An Industrial Digitalization Platform for Condition Monitoring and Predictive Maintenance of Pumping Equipment

Affiliations

An Industrial Digitalization Platform for Condition Monitoring and Predictive Maintenance of Pumping Equipment

Michael Short et al. Sensors (Basel). .

Abstract

This paper is concerned with the implementation and field-testing of an edge device for real-time condition monitoring and fault detection for large-scale rotating equipment in the UK water industry. The edge device implements a local digital twin, processing information from low-cost transducers mounted on the equipment in real-time. Condition monitoring is achieved with sliding-mode observers employed as soft sensors to estimate critical internal pump parameters to help detect equipment weasr before damage occurs. The paper describes the implementation of the edge system on a prototype microcontroller-based embedded platform, which supports the Modbus protocol; IP/GSM communication gateways provide remote connectivity to the network core, allowing further detailed analytics for predictive maintenance to take place.
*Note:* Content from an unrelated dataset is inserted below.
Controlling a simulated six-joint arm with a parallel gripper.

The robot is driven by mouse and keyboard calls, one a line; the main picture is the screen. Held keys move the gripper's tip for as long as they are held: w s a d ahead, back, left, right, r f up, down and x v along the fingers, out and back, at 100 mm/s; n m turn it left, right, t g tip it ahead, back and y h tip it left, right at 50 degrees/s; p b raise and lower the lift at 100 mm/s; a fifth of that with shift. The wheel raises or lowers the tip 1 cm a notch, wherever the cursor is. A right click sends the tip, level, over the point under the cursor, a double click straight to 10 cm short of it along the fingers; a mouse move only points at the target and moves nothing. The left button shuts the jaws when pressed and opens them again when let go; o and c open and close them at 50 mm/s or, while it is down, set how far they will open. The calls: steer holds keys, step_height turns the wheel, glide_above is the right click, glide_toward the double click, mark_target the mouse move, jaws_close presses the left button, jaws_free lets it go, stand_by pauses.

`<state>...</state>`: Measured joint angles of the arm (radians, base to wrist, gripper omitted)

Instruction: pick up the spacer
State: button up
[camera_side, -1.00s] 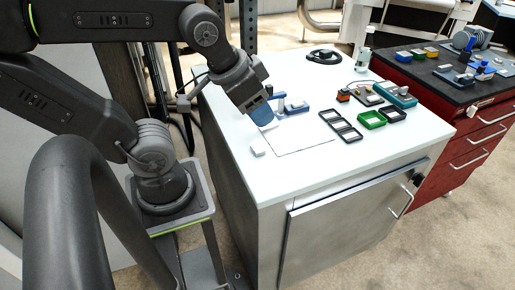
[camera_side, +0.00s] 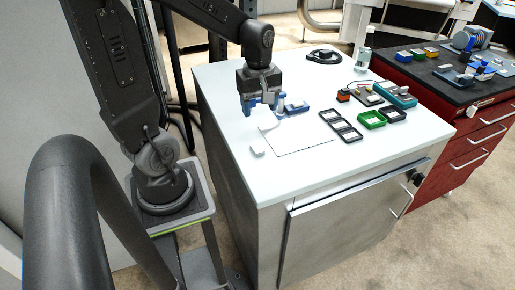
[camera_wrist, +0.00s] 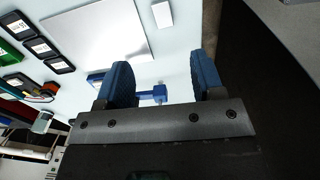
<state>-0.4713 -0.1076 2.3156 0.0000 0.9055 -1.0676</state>
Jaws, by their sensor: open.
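My gripper (camera_side: 262,106) points down over the left part of the white table, its two blue fingers spread and empty. In the wrist view the fingers (camera_wrist: 164,78) stand apart, with part of a blue fixture (camera_wrist: 156,94) visible between and beyond them. The same blue fixture (camera_side: 294,107) lies just right of my gripper in the side view, partly hidden by it. A small white block (camera_side: 257,150) lies on the table in front of my gripper; it also shows in the wrist view (camera_wrist: 163,14). I cannot tell which piece is the spacer.
A thin pale sheet (camera_side: 302,141) lies right of the white block. Black trays (camera_side: 341,125), a green tray (camera_side: 371,120) and a teal device (camera_side: 396,94) stand to the right. A black cable coil (camera_side: 323,56) lies at the back. The table's front strip is clear.

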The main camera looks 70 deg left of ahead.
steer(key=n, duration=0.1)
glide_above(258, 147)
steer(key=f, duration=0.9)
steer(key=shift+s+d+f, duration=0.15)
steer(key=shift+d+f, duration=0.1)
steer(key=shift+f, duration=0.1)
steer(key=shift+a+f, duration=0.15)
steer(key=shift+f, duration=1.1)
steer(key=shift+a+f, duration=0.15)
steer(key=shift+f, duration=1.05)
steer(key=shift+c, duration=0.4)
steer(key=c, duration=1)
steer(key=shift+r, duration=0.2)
The paper first describes validation testing of the edge device using Hardware-In-The-Loop techniques, followed by trials on large-scale pumping equipment in the field. The paper concludes that the proposed system potentially delivers a flexible and low-cost industrial digitalization platform for condition monitoring and predictive maintenance applications in the water industry.

Keywords: IoT; condition monitoring; edge computing; field testing; industrial digitalization; industry 4.0; predictive maintenance; sliding mode observers; soft sensors.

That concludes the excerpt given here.